WORK TO DO
Collect the lines of the entries where "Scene" shows up.

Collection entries
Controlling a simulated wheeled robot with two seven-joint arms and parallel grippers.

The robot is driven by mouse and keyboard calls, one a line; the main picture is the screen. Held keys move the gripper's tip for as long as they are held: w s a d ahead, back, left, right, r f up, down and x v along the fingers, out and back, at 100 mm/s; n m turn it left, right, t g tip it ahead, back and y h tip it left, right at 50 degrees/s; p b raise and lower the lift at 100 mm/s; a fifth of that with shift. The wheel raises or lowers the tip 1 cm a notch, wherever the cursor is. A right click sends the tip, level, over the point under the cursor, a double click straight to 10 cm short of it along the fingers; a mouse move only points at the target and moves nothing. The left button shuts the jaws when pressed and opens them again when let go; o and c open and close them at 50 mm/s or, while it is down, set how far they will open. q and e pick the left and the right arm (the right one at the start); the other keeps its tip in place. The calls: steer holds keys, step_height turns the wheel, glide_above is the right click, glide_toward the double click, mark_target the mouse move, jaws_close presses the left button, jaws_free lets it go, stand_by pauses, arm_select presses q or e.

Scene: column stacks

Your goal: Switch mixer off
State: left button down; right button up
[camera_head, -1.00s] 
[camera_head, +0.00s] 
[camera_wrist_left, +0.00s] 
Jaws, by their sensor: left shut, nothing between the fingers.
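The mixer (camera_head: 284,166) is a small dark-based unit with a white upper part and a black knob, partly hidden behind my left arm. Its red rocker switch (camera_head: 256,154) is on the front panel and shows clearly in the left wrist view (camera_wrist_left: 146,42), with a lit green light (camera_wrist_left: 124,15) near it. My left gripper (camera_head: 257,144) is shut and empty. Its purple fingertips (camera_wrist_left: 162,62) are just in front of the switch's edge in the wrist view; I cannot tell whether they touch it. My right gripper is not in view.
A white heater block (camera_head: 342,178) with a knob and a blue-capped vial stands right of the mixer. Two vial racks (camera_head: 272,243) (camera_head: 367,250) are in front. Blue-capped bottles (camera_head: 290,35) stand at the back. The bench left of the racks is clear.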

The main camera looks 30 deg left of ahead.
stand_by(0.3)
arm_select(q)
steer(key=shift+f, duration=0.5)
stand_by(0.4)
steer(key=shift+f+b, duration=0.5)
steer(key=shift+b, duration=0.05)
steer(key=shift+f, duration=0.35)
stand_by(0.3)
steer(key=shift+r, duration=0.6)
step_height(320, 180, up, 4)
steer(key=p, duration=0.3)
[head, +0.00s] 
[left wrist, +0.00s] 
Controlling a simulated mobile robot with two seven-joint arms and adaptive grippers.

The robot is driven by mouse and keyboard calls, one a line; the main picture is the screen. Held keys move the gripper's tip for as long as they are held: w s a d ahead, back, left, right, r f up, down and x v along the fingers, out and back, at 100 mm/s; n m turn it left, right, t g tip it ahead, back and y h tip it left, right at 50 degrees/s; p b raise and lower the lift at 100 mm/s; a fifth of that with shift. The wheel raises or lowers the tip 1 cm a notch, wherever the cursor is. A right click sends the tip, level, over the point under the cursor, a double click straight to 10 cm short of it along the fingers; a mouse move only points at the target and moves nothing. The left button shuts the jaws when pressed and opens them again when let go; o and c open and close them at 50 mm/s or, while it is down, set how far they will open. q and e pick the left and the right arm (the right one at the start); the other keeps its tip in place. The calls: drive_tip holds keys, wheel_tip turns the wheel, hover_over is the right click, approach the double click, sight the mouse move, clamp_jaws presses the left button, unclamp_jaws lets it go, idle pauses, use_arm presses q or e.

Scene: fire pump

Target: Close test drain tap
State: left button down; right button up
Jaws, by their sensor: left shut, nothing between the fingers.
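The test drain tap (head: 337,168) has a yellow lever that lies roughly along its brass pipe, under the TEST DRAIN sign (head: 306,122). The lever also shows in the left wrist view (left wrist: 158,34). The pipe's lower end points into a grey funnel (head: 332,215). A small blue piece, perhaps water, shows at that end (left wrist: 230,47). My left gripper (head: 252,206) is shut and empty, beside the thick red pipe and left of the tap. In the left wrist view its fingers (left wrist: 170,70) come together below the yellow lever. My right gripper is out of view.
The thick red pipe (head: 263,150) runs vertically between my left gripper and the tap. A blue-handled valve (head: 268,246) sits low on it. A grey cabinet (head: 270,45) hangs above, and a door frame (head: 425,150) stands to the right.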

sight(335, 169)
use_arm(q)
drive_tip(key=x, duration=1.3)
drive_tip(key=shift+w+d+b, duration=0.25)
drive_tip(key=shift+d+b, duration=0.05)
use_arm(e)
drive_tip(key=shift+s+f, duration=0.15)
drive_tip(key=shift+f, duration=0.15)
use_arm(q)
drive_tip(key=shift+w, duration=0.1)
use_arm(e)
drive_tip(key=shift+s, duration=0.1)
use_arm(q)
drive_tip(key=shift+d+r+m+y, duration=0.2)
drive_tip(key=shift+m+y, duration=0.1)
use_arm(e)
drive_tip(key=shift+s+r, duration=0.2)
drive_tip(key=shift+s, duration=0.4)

* * *

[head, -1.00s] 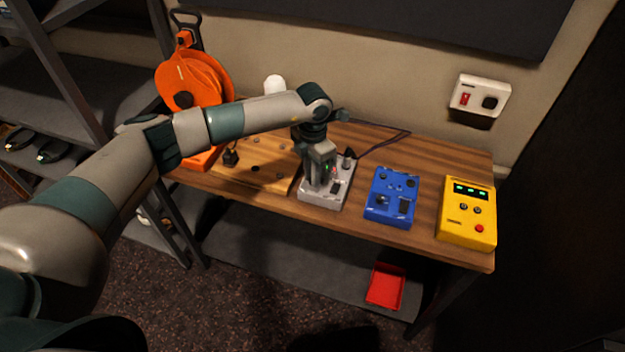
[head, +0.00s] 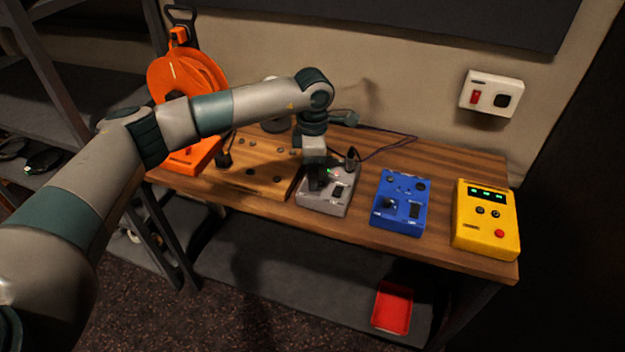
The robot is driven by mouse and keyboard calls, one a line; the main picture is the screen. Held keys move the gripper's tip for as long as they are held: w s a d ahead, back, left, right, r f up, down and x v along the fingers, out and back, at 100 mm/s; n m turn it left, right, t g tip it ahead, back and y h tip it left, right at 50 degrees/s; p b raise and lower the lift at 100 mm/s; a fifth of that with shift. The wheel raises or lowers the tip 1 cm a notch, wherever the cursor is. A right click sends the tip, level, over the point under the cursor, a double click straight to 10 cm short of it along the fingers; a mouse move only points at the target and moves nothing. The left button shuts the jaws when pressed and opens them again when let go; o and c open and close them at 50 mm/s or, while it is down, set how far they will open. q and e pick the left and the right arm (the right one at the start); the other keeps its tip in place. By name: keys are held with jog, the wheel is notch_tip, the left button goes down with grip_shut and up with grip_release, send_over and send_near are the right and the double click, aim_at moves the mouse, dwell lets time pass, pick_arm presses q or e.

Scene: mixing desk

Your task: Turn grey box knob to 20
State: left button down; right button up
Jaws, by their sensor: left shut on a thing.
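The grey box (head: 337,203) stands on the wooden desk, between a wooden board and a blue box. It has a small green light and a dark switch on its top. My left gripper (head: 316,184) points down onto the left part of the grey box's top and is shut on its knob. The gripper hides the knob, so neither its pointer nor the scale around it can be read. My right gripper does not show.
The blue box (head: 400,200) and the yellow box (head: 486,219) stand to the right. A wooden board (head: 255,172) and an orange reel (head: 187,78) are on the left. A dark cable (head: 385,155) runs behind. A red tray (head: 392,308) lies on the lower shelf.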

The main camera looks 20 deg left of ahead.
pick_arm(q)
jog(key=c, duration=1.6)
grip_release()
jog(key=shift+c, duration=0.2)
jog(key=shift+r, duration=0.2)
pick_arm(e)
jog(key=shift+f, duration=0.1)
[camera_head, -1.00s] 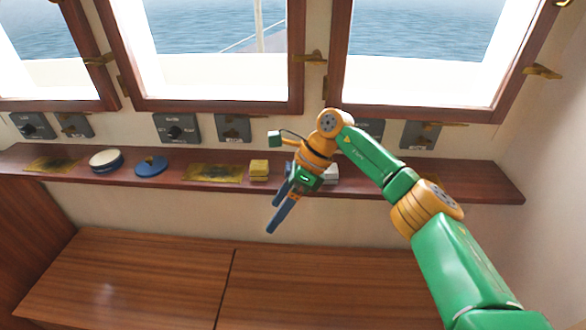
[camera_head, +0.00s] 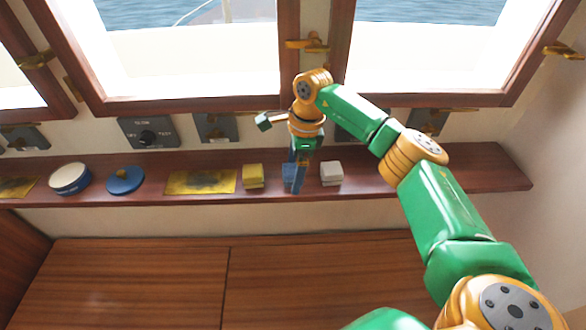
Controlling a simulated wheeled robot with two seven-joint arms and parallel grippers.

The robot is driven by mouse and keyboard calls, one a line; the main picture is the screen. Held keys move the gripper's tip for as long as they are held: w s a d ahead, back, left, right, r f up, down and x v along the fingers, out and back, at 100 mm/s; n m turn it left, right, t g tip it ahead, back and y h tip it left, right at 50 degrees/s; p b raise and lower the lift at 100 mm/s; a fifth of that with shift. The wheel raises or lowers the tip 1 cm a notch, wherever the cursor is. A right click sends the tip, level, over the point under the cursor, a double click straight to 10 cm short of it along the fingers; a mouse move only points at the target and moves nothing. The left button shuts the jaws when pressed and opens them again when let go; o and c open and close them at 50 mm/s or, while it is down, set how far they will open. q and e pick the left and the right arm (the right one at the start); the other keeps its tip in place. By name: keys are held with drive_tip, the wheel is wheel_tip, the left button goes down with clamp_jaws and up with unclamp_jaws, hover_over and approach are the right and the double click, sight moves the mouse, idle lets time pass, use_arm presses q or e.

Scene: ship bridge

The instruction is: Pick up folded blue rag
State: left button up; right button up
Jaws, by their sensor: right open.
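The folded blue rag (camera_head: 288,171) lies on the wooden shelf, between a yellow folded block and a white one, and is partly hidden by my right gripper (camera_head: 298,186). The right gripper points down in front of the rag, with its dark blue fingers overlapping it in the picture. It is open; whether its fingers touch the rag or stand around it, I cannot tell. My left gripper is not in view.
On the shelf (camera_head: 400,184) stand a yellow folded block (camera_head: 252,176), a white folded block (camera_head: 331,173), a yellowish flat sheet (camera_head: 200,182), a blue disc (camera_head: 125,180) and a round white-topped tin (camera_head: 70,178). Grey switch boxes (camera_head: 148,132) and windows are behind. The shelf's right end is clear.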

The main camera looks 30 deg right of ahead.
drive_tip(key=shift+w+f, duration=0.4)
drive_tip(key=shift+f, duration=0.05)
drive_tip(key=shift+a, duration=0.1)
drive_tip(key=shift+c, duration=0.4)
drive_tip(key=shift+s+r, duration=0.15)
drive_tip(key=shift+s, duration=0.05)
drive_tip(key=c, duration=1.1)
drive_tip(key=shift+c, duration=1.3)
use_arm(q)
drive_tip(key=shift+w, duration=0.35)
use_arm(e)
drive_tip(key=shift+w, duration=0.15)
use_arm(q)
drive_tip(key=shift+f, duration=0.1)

TASK RESULT
Scene: column stacks
Scene: fire pump
Scene: mixing desk
Scene: ship bridge

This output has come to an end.